Impeachment only removes him from office. Unclear what would happen if he then ordered the FBI and military to arrest and imprison all Senators and just stayed put. Guess it would be an "official act."
What if he’s impeached for something by the House and starts ordering Secret Service snipers (whom he preemptively pardons) to assassinate Senators who say they’ll vote against him at the Senate trial? What does anyone do about that?
Trump's attorneys specifically were asked about the President's power to assassinate political opponents. The Court is saying that's cool. It's an invitation to political violence.
Well, you see, if the rest of the senators see how bad it is that he's doing that and don't cower.. they could still remove him. Couldn't criminally prosecute him though. So no reason at all to not steal an election if all you care about is yourself!

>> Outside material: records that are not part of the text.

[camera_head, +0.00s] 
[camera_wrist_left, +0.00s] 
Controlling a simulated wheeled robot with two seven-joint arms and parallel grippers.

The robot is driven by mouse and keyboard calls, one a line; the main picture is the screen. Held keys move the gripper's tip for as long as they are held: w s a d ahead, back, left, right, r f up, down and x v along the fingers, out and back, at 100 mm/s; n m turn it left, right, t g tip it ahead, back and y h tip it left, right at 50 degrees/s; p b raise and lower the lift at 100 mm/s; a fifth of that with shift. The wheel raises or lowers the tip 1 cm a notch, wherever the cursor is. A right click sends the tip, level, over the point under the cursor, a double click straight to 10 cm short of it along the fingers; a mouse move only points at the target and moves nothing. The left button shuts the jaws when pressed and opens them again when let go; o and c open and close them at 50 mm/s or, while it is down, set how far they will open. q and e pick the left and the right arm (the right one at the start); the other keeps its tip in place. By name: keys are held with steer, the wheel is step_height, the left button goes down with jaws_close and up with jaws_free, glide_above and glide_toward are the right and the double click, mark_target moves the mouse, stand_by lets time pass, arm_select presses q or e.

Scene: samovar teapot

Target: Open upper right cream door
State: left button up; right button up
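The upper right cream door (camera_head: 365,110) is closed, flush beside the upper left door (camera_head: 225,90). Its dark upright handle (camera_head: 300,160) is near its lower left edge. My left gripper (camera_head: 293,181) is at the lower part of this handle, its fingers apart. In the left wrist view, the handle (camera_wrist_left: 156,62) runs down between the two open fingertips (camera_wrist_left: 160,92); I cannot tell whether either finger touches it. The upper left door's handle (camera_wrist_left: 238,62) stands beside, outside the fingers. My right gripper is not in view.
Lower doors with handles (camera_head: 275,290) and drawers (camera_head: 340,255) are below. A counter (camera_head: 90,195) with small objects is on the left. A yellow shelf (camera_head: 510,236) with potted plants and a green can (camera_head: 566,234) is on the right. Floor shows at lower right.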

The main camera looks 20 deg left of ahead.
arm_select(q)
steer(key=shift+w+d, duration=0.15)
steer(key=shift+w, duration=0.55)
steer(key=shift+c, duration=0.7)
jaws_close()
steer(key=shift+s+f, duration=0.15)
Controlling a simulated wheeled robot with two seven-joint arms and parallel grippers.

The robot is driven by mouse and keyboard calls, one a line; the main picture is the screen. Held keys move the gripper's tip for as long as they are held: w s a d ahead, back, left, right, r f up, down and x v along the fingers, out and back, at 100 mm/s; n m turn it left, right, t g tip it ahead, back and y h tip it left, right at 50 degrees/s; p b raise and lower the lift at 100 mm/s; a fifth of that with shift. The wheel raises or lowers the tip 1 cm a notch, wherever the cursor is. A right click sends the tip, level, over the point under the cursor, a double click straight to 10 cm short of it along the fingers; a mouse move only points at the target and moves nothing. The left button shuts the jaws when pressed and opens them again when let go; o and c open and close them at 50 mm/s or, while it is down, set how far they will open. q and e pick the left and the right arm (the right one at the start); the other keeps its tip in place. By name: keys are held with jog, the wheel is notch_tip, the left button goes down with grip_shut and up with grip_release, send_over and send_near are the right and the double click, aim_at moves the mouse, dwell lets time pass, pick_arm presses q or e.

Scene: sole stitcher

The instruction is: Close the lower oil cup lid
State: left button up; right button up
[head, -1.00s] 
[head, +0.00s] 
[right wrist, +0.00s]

We already know what “official acts “are - any act taken by a Republican, and I mean ANY. Unofficial acts are pretty much any action taken by Democrats. It’s Bush vs. Gore all the way down and yet one more reminder we should have become ungovernable then.
Exactly. I mean they pretty much ended any sense there was a bright line, even as they shat on the Constitution and gave him an immunity that is now where in that document.
Yes, but also, unless I’m misunderstanding, official acts that are within the clear purview of the President are now likely immune, regardless of the legality of the outcomes of those acts. Giving orders to the military is a clear purview of the Commander-in-Chief. (ctd)
I understand that in theory but what is to stop an impeached president from citing this decision as the reason why an impeachment is not valid? I guess I’m asking the extent to which this muddies the waters of the remedy.
Would a drone strike against Senators or Congresspersons calling for impeachment, who also happened for completely unrelated reasons to be a Clear and Present Danger to the US, be unprosecutable?
Might such immunity affect whether a Senator would support conviction?
As a matter of Constitutional law, it should make no difference. As a matter of politics, it could give additional cover to any of the president's co-partisans in the House and Senate to oppose impeachment.
Correct, I’m just wondering how much additional weight is given to arguments (specious or not) that any high crime is not an executive crime bc “immunity”
Unfortunately, our current Constitutional settlement* is “members of a President’s party vote to acquit in impeachment, then look for any argument they can find” (Eg McConnell’s newfound certainty that you can’t impeach an ex-President). They’d certainly use this.
* dating, I would argue, from 1999
Since impeachment is the constitutional route to convict a president, they can't argue about this case affecting it.
The immunity is conditional on impeachment being a thing.
But doesn’t it become a circular argument (beyond what we’ve already witnessed) when a legitimate argument for voting against impeachment is that any official act is not a crime, now sanctioned by the SC?
It could be used as an argument in the future, but one could argue that the constitution makes it clear that is is for High Crimes and Misdemeanors, so whether it was an official act or not would be irrelevant
The Impeachment is valid because it exists outside the "legal/illegal" framework; and isn't criminal in nature.
What this does do is create a defense of "it must have been an 'official duty' because I wasn't impeached, and convicted, for it".
An odd thing is that the Constitution says that an impeached person may subsequently be criminally indicted for the acts for which he was impeached.
SCOTUS has just said, not if it's the President.
The Roberts court will be recorded as the court that trampled the Constitution to serve Trump.
irrelevant. the threshold for trying impeachable crimes has been raised to purposely cryptic levels the effort would be pointless, and besides, there's much that a president could do as an official act in retaliation that Congress would likely not risk.
no longer any threat of impeachment. it can't really be tried, and there being no limit to presidential so-called official acts likely means impeachments will never even happen anymore because the president can threaten all sorts of shit in retaliation as official acts.